The LOGi boards will be returning to their home roots, Maker Faire New York 2013. Last year we took the alpha version FPGA Mark-1, now LOGi-Mark1, to Maker Faire to see what other FPGA and electronics enthusiasts would think of the design. We got a lot of great feedback and now have some new FPGA flavors including the LOGi-Pi,LOGi-Bone and the LOGi-Mark1. We also have some fun applications that we wish to share that highlight the capability of the FPGA LOGi Family boards.
LOGi FPGA Family
Valent F(x) and the LOGi-Team have developed a Family of FPGA development boards based on last years Maker Faire 2013 NYC entry, FPGA-Mark1. We brought FPGA-Mark1 to Maker Faire in order to get feedback in regard to what users were interested in relative to FPGA’s and how they would most like to interface and use an FPGA development board. We took the feedback and have a developed a family of FPGA development boards that implement the feedback that we received last year. We want to bring the family of FPGA development boards back to Maker Faire to show the users and to ask for any feedback or changes that they might be interested in before we release the boards to the market. We have a number of applications that that exemplify the easy to use and highly functional nature that the LOGi boards have to offer.

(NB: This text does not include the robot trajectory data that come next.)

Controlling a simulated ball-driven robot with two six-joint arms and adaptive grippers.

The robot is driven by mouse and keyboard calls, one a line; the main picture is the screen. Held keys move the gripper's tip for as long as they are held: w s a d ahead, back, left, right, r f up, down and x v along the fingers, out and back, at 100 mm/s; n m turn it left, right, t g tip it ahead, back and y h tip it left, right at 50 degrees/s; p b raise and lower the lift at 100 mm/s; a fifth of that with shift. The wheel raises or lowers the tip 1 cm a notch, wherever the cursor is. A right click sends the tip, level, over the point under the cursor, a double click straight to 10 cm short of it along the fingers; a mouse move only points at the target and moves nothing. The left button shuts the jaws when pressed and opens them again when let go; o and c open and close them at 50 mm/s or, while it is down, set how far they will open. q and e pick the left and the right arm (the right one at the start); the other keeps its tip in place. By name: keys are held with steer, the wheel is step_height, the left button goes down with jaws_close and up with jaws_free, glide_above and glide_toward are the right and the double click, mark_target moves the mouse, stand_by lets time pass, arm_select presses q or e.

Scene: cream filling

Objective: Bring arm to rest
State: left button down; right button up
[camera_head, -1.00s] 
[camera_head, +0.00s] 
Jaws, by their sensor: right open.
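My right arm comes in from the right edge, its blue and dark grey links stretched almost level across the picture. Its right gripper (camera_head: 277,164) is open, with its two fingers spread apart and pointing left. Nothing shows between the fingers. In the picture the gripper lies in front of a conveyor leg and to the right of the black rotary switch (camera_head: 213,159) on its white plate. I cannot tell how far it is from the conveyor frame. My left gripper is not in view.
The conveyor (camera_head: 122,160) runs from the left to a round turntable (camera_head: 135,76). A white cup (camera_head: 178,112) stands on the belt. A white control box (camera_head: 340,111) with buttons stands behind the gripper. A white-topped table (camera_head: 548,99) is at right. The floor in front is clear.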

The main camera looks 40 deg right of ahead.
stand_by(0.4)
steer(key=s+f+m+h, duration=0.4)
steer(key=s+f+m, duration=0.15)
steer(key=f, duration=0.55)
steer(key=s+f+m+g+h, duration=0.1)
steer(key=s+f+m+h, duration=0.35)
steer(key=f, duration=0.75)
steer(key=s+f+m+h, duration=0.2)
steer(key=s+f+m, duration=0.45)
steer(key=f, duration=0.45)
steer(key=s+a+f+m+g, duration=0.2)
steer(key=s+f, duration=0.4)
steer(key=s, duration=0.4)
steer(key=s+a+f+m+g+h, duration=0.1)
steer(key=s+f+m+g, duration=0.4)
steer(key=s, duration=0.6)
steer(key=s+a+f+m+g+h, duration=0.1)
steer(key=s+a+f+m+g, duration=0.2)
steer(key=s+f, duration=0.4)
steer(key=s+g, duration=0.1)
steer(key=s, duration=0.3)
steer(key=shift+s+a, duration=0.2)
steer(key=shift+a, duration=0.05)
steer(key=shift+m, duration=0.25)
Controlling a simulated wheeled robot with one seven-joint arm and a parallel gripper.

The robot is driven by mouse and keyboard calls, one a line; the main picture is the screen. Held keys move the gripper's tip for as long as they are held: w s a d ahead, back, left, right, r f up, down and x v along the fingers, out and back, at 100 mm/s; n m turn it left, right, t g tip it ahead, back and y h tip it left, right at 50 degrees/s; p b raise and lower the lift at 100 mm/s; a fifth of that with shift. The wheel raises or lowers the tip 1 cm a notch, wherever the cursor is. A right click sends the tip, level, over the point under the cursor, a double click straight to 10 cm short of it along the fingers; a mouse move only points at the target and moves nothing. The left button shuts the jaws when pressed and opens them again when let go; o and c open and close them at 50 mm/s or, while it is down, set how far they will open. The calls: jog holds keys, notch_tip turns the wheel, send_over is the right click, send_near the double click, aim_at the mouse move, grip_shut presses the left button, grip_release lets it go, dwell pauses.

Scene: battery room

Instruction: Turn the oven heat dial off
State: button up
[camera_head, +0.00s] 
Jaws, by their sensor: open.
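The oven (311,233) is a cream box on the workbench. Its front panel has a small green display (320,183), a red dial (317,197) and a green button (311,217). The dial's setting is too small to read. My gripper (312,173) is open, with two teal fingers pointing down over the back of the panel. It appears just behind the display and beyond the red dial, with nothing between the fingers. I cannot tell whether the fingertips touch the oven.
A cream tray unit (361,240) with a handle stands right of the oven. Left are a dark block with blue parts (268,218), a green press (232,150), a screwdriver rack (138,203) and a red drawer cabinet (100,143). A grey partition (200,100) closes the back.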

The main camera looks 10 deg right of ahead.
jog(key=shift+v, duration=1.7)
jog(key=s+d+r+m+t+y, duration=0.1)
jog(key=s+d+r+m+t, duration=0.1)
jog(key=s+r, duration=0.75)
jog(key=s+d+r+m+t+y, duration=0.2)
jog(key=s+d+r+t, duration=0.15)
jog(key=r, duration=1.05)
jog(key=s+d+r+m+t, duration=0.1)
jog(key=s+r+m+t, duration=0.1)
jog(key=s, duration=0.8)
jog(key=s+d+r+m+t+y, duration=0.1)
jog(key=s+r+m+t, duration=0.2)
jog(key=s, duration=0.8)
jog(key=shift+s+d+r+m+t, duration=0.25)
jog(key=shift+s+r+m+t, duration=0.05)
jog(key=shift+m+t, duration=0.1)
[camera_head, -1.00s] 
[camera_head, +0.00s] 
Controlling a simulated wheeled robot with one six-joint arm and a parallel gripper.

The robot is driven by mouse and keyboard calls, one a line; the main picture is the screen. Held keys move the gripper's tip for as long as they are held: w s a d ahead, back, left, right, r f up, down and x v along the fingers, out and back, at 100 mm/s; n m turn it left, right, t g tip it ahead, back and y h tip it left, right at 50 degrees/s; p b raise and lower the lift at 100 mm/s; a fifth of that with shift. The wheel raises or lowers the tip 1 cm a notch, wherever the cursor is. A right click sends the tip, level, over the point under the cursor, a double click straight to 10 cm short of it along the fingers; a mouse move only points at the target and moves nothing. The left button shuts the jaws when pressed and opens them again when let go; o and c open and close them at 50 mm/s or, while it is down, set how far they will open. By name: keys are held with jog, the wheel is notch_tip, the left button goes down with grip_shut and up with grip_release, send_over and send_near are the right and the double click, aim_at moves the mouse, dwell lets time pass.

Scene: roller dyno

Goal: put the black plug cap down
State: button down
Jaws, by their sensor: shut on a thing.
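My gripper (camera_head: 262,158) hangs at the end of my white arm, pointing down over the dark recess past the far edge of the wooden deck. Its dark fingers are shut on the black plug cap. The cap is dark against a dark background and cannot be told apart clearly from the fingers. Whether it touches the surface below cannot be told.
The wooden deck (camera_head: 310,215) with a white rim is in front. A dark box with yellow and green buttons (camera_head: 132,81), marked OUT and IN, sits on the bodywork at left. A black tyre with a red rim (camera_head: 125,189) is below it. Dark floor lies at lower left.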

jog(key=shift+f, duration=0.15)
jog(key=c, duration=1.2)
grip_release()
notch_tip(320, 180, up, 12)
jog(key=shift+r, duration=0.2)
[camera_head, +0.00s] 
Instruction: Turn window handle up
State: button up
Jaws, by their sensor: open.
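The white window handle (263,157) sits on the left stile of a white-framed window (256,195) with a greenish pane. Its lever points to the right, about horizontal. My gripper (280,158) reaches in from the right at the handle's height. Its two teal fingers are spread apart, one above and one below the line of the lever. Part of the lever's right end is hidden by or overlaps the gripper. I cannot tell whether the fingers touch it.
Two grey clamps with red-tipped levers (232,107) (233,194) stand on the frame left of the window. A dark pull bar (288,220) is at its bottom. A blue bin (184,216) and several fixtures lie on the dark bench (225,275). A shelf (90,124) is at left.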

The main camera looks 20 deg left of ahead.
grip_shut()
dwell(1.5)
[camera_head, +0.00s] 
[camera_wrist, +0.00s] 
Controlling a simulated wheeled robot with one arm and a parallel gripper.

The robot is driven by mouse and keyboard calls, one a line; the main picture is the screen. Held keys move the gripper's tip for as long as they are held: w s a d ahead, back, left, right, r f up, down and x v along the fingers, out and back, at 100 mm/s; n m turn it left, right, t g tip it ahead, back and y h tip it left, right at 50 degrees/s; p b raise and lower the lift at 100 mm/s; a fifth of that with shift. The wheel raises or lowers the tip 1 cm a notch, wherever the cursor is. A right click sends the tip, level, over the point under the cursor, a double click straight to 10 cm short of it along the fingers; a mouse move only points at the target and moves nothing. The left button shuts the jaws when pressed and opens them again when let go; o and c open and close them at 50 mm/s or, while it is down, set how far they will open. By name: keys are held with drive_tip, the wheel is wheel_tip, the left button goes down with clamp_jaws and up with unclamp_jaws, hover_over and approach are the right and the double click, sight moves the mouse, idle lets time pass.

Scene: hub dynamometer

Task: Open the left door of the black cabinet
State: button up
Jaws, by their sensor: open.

The LOGi series is a family of FPGA development boards that mitigates the sharp learning curve associated with associated FPGA development and unifies existing hardware interfaces and platforms. FPGA development is an invaluable technology that allows a single board to morph in functionality to fit the needs of changing environments and project and application requirements. The LOGi Family FPGA boards allow beginning or experienced FPGA developers a plug-and-play experience with popular embedded systems including the Raspberry Pi, BeagleBone and the Arduino DUE. The LOGi Team and the LOGi family of boards create a closed loop development solution. The LOGi development boards include applications and hardware for a low-cost, easy-to-use, highly-functional FPGA development solution that complements current COTS hardware peripherals and systems.>
Projects using the LOGi Boards that will be demonstrated:
Bitcoin Mining Rig with the LOGi Boards
The Bitcoin Mining Rig will showcase how the LOGi-Pi or the LOGi-Bone can be used in conjunction with the Raspberry Pi or the Beaglebone to create a fully functional Bitcoin Mining Rig. The LOGi FPGA board handle all of the highly intensive cryptographic number processing involved in the bitcoin authentication process while the Raspberry Pi serves to interconnect the miner to the internet through its ethernet connection.
Machine Vision with the LOGi Boards
The LOGi boards in conjunction with the Beaglebone or Raspberry Pi create a standalone streaming machine vision platform. This image processing application runs real-time DSP algorithms to create machine vision functionality on the FPGA. Current filters implemented are: 1) unfiltered 2) Guassian Filter 3) Sobel Filter 4) Harris Filter. The processed image is sent to the Pi or the beaglebone, where it is then transported and viewed on an ethernet connected PC using the MJPEG streamer. The image is viewed through a local web browser that displays the streamed video.
Autonomous Vehicle and Robot controller using the LOGi-Pi and the Raspberry Pi
The LOGI-Bot is an autonomous vehicle or general robot controller that utilizes the the general processing of the Raspberry Pi in conjunction with the real-time processing of the LOGi FPGA boards.. Some of the functionality contained within the LOGi-Bot include image processing, PWM, PID control, Encoder counting, WIFI comm, GPS. The LOGi-Bot autonomous vehicle controller (AVC) will be installed on an R/C car and basic autonmous functions will be demonstrated.
Animatronic Telepresence Device
This project, by Jonathan Piat, shows the use of the Rapsberry Pi and the LOGi-Pi as a telepresence device. Instead of building a two way video and audio communication device, this demo relies on the use of an animatronic face to reflect the emotion of the distant user (dynamic emoticon). The audio communication is implemented by a SIP client (linphone) running on a raspberry Pi, while the face animation is handheld by the LOGi-Pi. The LOGi-Pi controls servos (eyebrow and mouth), led matrices (eyes) and RGB leds (hairs) with the onboard FPGA at minimal computing cost for the raspberry pi. This demo will be used as a way for the visitor to interact with a distant LOGi-Pi developer in France.>
Andy Gikling of the LOGi-Team will have his own booth where he will be presenting his own robot based on the LOGi-Mark1 board. Be sure to stop by and check out Andy's great project!